Antonio Gaudi’s eye-popping Sagrada Familia cathedral, on the other hand, was started in 1895 and is still under construction. In fact, the builders have a long way to go. While most significant cathedrals of the Romanesque or Gothic periods took more than a hundred years, sometimes 200 years, to complete, the Sagrada Familia cathedral may be unique in the modern world. Who can imagine someone in the U.S. proposing a project that would take three or more generations to finish? This contrast says a lot about who we are and maybe about what we will leave to posterity.
Someone who has been thinking about this issue in the last few years is Austin, Texas-based science fiction writer Bruce Sterling. He and a friend, Richard Kadrey, launched the Dead Media Project in 1995, in part to educate people about patterns of extinction in technology and communications media.
(The Dead Media Project is mostly conducted via an Internet mail listserv with about 300 subscribers worldwide, but information can be found on several Web pages, such as https://www.peg.apc.org/~obelisk/media/rave.html and https://www.well.com/conf/mirrorshades/deadmed.html). “Our culture is experiencing a profound radiation of new media,” Sterling told an audience of computer artists in 1995. “The new media is aswarm with lumbering toothy digital mammals. It’s all lynxes here, and gophers there, plus big, fat venomous Web crawlers, appearing in Pleistocene profusion.”
Sterling generally considers this a good thing, but something with an inherent danger: Blind ignorance about how many forms of communications and computational media have died and gone to the bit-boneyard in the sky.
He and the other contributors to the Dead Media Project have been collecting a fascinating array of such dinosaurs, many with comically baroque names: the Phenakistoscope, the Teleharmonium, the Telefon Himondo, Gaumont’s Chronophone and the Antikythera Device. Not to mention computers like the Altair, the Xerox Alto, the PC Junior, Ataris, Commodores, Sinclairs, Osbornes, Northstars, DECmates, ad infinitum.
Richard Garriott, founder and vice president of Origin Systems, the computer game company in Austin, once admitted that he had to “scrounge around” for the parts for an old Apple II just to review his first programs. Vast seas of data have been lost because the operating systems used to create them are long forgotten and unused. That’s likely to continue.
“Think of it this way,” Sterling says. “How long will it be before the much-touted interface of the World Wide Web is itself a dead medium? And what will become of all those billions of thoughts, words, images and expressions poured onto the Internet?”

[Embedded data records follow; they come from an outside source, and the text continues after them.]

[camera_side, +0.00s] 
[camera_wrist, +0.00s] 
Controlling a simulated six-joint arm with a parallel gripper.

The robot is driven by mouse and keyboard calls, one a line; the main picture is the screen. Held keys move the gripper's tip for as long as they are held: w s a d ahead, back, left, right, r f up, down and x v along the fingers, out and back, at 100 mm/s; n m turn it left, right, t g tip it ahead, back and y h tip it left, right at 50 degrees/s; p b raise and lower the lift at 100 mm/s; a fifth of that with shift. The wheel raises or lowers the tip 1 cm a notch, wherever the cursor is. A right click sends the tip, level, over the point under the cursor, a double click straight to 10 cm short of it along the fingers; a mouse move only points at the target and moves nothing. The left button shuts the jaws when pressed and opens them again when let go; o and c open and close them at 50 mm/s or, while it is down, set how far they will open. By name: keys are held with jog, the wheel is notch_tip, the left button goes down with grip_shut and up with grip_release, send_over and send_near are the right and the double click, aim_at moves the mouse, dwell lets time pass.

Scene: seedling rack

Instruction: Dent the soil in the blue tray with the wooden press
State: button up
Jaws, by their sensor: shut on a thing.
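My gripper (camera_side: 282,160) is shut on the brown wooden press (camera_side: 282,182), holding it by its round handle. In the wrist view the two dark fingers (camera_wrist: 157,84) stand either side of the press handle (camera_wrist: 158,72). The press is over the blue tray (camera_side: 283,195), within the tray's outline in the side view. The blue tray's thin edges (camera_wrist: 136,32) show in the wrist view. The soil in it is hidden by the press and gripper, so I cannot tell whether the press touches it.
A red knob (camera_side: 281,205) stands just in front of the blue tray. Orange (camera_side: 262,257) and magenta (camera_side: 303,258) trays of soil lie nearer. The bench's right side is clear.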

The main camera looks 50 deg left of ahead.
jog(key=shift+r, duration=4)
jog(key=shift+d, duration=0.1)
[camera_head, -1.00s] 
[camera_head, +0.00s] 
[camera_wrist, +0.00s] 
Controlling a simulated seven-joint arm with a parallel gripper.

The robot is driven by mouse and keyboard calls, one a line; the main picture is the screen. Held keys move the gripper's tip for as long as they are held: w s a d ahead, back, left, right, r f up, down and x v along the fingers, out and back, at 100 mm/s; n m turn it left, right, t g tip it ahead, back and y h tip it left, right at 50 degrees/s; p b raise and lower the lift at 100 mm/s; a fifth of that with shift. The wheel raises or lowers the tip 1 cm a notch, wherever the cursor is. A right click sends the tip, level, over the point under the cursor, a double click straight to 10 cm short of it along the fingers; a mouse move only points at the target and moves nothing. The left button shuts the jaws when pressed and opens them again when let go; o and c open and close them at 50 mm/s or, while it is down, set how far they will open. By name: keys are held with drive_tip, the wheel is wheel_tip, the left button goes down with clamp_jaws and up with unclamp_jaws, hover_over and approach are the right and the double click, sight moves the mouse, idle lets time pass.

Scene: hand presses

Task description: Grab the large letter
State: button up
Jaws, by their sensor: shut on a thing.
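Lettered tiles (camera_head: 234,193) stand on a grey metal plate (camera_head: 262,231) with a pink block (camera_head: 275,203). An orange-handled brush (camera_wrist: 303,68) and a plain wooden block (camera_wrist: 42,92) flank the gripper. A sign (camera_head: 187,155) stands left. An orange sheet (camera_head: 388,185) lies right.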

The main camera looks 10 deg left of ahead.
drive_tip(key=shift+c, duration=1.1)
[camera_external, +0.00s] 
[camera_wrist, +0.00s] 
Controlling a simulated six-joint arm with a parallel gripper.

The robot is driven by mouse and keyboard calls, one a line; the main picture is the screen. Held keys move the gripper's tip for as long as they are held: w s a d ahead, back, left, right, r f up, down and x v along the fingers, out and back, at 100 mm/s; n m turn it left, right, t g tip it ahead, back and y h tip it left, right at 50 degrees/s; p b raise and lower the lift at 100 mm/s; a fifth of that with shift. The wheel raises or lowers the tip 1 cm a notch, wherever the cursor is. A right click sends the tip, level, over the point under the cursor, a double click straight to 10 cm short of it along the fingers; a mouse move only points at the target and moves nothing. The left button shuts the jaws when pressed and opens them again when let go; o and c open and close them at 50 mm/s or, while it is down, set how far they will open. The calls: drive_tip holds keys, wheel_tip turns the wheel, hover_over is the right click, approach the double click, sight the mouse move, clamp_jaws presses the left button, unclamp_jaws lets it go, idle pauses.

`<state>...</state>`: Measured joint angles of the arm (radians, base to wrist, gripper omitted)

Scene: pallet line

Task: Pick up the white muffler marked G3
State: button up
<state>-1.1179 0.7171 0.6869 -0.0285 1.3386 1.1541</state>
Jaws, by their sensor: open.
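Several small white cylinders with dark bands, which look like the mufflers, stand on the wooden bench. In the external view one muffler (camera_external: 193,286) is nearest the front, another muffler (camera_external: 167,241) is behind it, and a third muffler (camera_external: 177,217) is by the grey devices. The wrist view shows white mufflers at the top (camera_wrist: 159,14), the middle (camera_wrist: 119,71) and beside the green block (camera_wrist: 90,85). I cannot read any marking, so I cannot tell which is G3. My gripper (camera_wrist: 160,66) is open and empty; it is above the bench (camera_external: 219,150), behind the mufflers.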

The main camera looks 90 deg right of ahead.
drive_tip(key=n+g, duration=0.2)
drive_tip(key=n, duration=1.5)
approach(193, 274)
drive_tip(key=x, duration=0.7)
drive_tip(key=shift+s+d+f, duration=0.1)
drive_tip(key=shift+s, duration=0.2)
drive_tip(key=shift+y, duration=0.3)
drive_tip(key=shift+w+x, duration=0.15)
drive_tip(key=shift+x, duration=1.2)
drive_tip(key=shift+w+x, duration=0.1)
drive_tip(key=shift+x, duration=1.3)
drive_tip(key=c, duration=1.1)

In fact, a form of this happens every day, as Web pages mutate and die, replaced with new buzzing bits with the life span of ladybugs. I thought about these things as I gazed on the incomparably beautiful design of the poetry of the Koran represented in plaster stucco on the walls of the Alhambra, work done about 1,100 years ago. Those craftsmen left words for the ages.
But hundreds of thousands of people in our time, perhaps even millions, spend their working lives creating things that disappear in days, months or even minutes. Buckminster Fuller saw this about 30 years ago and called it “the ephemeralization of work.”
What will we leave behind that will truly last? “Nuclear waste dumps,” offers Sterling, darkly. “Extinct species. Chernobyl.” He finds some hope in the fact that our leaders these days are talking about the future instead of Armageddon. But he also sees irony in the link between these leaders and an economy that is constantly spewing out new things and plowing near-new things under. We talk about the future, but we build and buy for next month.
In 1492, when the last sultan to occupy the Alhambra palace was forced out by the Christian armies, it is said he stopped at a nearby hill and wept, having been cast out of paradise. The reason he wept is still compelling, more than 500 years later. What in our own civilization could we say that about? Will everything we’re so busy building vanish soon? Will we weep when it disappears?